Re: cost based vacuum (parallel) - Mailing list pgsql-hackers

From Stephen Frost
Subject Re: cost based vacuum (parallel)
Date
Msg-id 20191104201205.GH6962@tamriel.snowman.net
Whole thread Raw
In response to Re: cost based vacuum (parallel)  (Andres Freund <andres@anarazel.de>)
Responses Re: cost based vacuum (parallel)  (Amit Kapila <amit.kapila16@gmail.com>)
List pgsql-hackers
Greetings,

* Andres Freund (andres@anarazel.de) wrote:
> On 2019-11-04 14:33:41 -0500, Stephen Frost wrote:
> > * Andres Freund (andres@anarazel.de) wrote:
> > > On 2019-11-04 14:06:19 -0500, Stephen Frost wrote:
> > > > With parallelization across indexes, you could have a situation where
> > > > the individual indexes are on different tablespaces with independent
> > > > i/o, therefore the parallelization ends up giving you an increase in i/o
> > > > throughput, not just additional CPU time.
> > >
> > > How's that related to IO throttling being active or not?
> >
> > You might find that you have to throttle the IO down when operating
> > exclusively against one IO channel, but if you have multiple IO channels
> > then the acceptable IO utilization could be higher as it would be
> > spread across the different IO channels.
> >
> > In other words, the overall i/o allowance for a given operation might be
> > able to be higher if it's spread across multiple i/o channels, as it
> > wouldn't completely consume the i/o resources of any of them, whereas
> > with a higher allowance and a single i/o channel, there would likely be
> > an impact to other operations.
> >
> > As for if this is really relevant only when it comes to parallel
> > operations is a bit of an interesting question- these considerations
> > might not require actual parallel operations as a single process might
> > be able to go through multiple indexes concurrently and still hit the
> > i/o limit that was set for it overall across the tablespaces.  I don't
> > know that it would actually be interesting or useful to spend the effort
> > to make that work though, so, from a practical perspective, it's
> > probably only interesting to think about this when talking about
> > parallel vacuum.
>
> But you could just apply different budgets for different tablespaces?

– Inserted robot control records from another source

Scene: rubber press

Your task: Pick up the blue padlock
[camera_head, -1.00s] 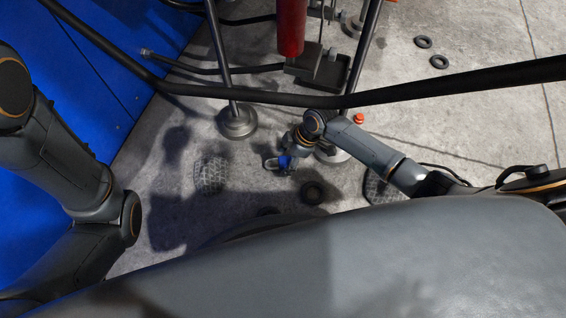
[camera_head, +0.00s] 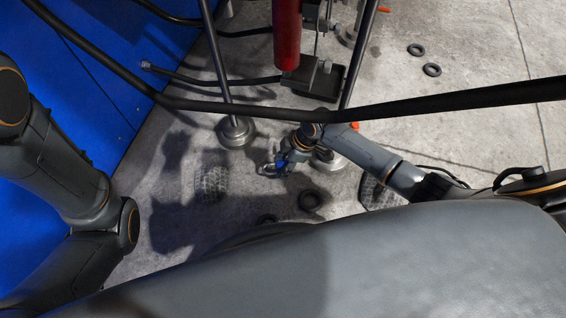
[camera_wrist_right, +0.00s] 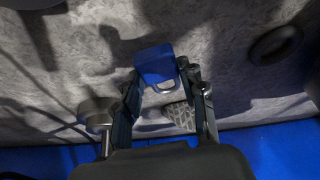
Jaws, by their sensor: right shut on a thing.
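The blue padlock (camera_wrist_right: 155,64) is between the two fingers of my right gripper (camera_wrist_right: 162,84) in the right wrist view, with its pale metal shackle toward the palm. The gripper is shut on it. In the head view the right gripper (camera_head: 272,168) is small, just below the black bar, with a bit of the blue padlock (camera_head: 282,159) showing. I cannot tell how far the padlock is from the floor. My left arm enters at the left, but its gripper is not in view.
A long black bar (camera_head: 440,108) crosses above the right arm. Metal feet (camera_head: 236,132) of the stand and a red cylinder (camera_head: 287,35) are close by. A black ring (camera_head: 311,199) and a treaded patch (camera_head: 211,184) lie on the floor. A blue panel (camera_head: 90,70) borders the left.

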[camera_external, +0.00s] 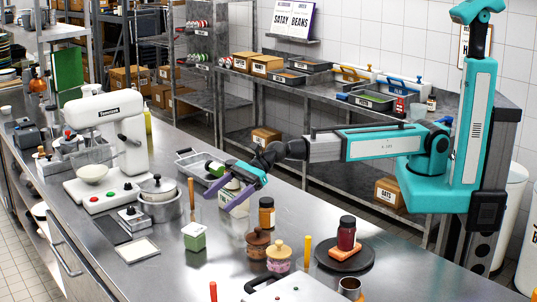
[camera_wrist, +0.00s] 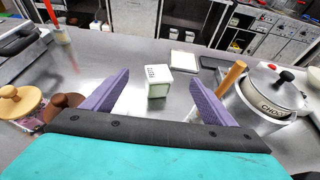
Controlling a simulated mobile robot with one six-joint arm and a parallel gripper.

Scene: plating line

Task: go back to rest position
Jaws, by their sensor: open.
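My gripper (camera_external: 236,203) is open, with purple fingers spread apart, above the steel counter near its middle. Nothing is between the fingers in the external view. In the wrist view, my gripper (camera_wrist: 158,98) shows both fingers spread. A white and green box (camera_wrist: 157,80) with small print stands on the counter beyond the fingertips. It may be the green box with a white top (camera_external: 194,237) in the external view. My arm (camera_external: 370,144) reaches left from its teal column, roughly level, at some height over the counter.
A lidded pot (camera_external: 158,203) and a white mixer (camera_external: 110,140) stand to the left. A brown jar (camera_external: 257,243), a pink jar (camera_external: 279,256) and a dark plate (camera_external: 356,262) with a dark red jar (camera_external: 346,233) stand in front. A metal tray (camera_external: 186,161) lies behind my gripper.

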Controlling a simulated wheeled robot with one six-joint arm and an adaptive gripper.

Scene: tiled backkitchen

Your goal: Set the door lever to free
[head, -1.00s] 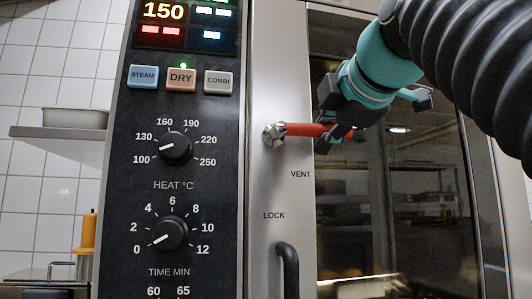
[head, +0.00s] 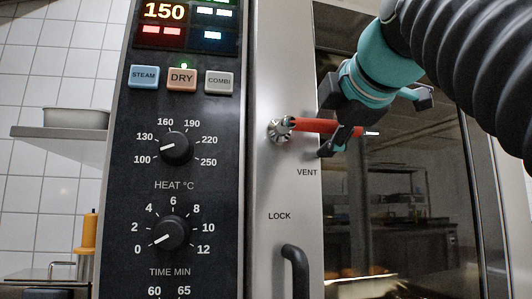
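The door lever (head: 312,125) is a red bar on a metal hub (head: 279,129), on the steel door edge. It points right, almost level, slightly down at its tip. The words VENT (head: 307,172) and LOCK (head: 279,216) are printed below it; no FREE mark shows. My gripper (head: 333,122) is at the lever, coming from the upper right. Its fingers are apart, one above the bar and one below, with the bar passing between them. The lower finger overlaps the bar in the picture; I cannot tell if they touch.
The oven's control panel (head: 216,170), with buttons and knobs, stands left of the lever. A black door handle (head: 297,270) is below LOCK. The dark glass door (head: 400,220) fills the right. A shelf with a metal pan (head: 76,118) is at the far left.

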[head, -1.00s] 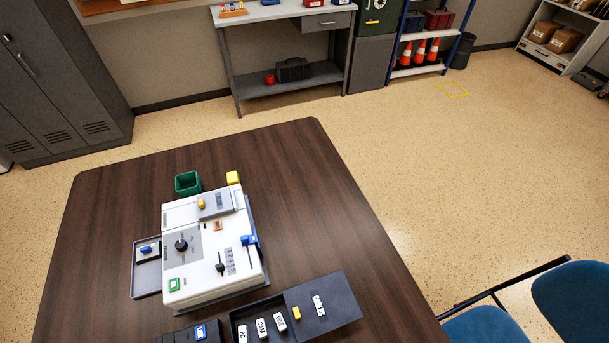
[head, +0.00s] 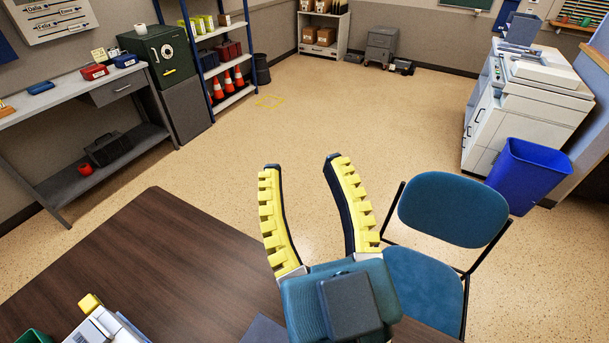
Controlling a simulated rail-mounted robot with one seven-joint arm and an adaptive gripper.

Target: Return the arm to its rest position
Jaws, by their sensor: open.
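My gripper (head: 302,167) is in the lower middle of the head view, pointing away from me. Its two yellow ribbed fingers are spread apart with nothing between them. It is in front of the right part of the dark wooden table (head: 160,255) and the floor beyond, and I cannot tell its height. My gripper hides part of the table's right side. The rest of my arm is out of view below.
A blue chair (head: 452,210) stands just right of my gripper. The white device (head: 105,328) and the green box (head: 33,336) show only partly at the lower left. A blue bin (head: 525,175) and a copier (head: 525,105) stand at the right. The middle floor is clear.

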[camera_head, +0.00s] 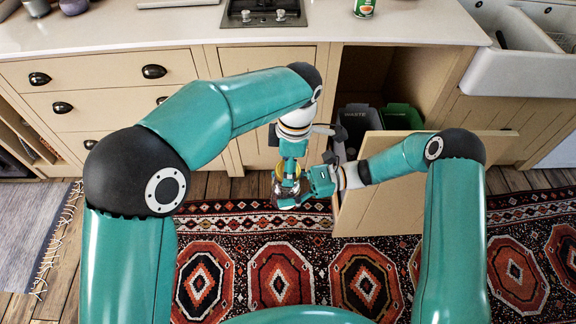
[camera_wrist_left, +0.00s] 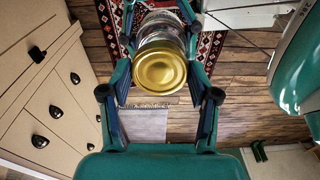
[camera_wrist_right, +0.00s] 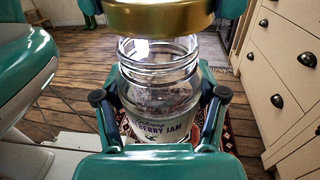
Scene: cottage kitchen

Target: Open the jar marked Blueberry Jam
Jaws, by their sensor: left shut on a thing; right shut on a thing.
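The jar (camera_wrist_right: 160,98) is clear glass, and its label shows "BERRY JAM" in the right wrist view. My right gripper (camera_head: 294,190) is shut on the jar's body from the side and holds it upright above the rug. The gold lid (camera_wrist_left: 160,70) is between the fingers of my left gripper (camera_head: 290,170), which is shut on it from above. In the right wrist view the lid (camera_wrist_right: 160,18) is above the jar's bare, threaded glass neck. The contents look dark through the glass.
An open cabinet door (camera_head: 420,185) stands close to my right gripper. Behind it are a waste bin (camera_head: 357,122) and a green bin (camera_head: 402,116). The counter (camera_head: 170,30) is beyond, with a hob (camera_head: 263,12), a green can (camera_head: 364,8) and a sink (camera_head: 520,70). A patterned rug (camera_head: 280,272) lies below.

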Yes, that would be one approach to addressing this, though it would
change the existing meaning of those cost parameters.  I'm not sure if
we think that's an issue or not- if we only have this in the case of a
parallel vacuum then it's probably fine, I'm less sure if it'd be
alright to change that on an upgrade.

> That's quite doable independent of parallelism, as we don't have tables
> or indexes spanning more than one tablespace.  True, you could then make
> the processing of an individual vacuum faster by allowing to utilize
> multiple tablespace budgets at the same time.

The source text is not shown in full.